* _Aim of the exercise_:
Identify the lines that contain the string "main" and copy all of them.

Start of Material for the task

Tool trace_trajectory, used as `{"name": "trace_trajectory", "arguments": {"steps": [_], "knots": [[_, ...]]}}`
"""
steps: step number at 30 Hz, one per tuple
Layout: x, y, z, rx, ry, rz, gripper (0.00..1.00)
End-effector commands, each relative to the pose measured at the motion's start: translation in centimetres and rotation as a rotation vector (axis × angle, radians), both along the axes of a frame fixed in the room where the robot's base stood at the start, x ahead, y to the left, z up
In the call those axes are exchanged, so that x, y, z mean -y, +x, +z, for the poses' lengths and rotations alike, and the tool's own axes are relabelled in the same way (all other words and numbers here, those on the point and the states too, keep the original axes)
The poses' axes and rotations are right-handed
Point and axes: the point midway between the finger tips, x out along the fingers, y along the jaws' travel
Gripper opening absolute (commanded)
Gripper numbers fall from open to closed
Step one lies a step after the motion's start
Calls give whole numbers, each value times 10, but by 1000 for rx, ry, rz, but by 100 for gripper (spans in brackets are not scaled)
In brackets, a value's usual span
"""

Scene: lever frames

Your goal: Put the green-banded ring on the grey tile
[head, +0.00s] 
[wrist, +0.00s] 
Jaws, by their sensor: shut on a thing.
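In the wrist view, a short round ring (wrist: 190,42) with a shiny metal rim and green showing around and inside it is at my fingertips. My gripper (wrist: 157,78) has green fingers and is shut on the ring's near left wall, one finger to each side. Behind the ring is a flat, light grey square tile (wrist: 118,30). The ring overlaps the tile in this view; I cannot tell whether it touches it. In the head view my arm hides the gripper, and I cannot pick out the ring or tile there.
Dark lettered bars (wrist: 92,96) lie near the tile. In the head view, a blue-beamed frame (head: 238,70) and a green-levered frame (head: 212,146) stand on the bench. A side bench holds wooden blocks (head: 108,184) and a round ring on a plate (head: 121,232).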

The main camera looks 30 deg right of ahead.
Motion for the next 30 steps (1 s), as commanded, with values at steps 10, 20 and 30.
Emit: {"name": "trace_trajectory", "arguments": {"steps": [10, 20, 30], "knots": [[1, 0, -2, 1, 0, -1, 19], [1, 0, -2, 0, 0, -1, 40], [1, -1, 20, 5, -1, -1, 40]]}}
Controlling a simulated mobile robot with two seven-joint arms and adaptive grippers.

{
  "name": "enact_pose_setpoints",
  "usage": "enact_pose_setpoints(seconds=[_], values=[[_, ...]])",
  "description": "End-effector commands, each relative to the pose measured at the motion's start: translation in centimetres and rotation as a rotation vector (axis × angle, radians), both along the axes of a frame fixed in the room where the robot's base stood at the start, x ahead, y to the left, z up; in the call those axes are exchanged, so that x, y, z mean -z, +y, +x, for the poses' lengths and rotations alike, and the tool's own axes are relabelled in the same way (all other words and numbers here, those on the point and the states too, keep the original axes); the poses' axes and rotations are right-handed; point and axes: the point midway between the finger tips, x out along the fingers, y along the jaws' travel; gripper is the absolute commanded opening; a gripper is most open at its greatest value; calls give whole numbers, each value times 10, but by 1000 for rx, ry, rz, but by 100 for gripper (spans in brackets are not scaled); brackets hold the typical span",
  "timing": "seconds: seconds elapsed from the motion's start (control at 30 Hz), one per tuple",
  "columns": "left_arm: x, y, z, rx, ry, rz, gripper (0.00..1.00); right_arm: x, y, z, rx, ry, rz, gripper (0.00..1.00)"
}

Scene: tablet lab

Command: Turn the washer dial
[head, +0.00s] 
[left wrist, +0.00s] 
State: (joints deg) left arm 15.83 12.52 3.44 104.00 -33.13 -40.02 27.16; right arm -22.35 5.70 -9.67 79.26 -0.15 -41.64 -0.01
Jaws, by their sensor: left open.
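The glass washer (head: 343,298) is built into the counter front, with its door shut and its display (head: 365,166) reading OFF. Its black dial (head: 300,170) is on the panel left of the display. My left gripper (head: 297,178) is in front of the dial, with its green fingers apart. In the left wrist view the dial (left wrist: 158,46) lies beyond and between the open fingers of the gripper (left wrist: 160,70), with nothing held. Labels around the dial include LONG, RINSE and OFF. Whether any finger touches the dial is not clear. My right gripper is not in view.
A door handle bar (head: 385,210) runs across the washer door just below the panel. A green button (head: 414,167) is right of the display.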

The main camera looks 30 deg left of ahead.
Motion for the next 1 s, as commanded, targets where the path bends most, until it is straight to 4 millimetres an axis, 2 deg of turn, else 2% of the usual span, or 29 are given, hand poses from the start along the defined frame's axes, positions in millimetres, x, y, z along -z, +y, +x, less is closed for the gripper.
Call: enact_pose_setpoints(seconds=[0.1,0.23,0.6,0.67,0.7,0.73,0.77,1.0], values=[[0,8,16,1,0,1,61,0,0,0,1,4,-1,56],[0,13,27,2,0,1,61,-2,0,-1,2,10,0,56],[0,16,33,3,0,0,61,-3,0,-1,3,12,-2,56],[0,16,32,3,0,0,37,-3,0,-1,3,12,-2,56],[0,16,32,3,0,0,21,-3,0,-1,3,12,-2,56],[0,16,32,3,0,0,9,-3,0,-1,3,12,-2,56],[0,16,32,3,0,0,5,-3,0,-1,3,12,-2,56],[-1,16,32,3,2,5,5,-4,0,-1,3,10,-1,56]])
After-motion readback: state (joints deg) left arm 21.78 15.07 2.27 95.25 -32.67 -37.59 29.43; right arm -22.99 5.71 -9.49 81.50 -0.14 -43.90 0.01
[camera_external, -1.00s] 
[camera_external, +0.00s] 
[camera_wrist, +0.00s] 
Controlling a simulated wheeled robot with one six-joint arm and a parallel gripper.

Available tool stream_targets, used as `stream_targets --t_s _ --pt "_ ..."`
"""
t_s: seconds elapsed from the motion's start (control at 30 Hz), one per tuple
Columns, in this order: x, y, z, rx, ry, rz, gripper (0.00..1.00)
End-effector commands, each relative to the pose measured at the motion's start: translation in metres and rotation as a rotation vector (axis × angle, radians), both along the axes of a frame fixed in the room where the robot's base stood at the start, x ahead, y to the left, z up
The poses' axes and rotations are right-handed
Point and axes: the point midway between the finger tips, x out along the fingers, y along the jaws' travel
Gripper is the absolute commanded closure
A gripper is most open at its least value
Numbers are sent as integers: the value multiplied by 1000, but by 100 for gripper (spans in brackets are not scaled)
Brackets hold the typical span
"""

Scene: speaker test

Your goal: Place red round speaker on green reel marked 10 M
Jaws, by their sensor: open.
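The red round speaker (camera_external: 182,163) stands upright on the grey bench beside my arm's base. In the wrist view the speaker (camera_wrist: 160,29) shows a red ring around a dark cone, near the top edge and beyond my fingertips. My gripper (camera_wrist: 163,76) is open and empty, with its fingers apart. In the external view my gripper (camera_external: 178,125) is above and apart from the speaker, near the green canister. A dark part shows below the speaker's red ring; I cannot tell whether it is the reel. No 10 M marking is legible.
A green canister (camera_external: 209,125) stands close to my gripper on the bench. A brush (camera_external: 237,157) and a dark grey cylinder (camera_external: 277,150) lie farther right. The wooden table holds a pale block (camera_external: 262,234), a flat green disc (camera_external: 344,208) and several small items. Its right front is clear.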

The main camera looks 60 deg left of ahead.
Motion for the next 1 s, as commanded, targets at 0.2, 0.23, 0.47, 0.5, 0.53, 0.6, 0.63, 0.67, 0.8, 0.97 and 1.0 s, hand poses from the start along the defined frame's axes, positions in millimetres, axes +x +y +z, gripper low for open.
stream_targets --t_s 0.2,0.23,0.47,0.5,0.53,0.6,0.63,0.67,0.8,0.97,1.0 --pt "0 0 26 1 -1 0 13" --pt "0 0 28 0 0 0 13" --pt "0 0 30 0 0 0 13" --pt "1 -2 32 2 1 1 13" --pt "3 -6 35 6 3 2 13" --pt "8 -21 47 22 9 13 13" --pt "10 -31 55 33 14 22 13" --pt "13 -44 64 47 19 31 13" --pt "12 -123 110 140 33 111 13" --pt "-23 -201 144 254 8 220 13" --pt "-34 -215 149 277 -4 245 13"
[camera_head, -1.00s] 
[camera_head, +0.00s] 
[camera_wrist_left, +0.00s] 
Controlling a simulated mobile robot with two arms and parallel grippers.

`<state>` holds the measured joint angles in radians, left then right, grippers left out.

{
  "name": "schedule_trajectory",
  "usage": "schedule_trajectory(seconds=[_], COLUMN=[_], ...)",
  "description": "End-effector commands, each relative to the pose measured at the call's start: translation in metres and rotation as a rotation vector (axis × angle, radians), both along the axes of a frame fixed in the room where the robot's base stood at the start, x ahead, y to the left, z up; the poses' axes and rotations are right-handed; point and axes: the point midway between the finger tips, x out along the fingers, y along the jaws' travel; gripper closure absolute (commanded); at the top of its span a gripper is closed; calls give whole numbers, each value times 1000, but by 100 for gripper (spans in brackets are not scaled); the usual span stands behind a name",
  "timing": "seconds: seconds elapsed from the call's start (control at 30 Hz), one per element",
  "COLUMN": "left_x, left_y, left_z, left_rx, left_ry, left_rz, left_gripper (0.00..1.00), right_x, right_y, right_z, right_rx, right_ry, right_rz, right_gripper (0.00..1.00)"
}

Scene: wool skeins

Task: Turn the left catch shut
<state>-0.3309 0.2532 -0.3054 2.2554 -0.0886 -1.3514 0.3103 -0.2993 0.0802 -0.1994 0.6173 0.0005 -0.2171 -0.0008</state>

End of Material for the task

* _Result_:
The main camera looks 30 deg right of ahead.
The main camera looks 30 deg left of ahead.
The main camera looks 60 deg left of ahead.

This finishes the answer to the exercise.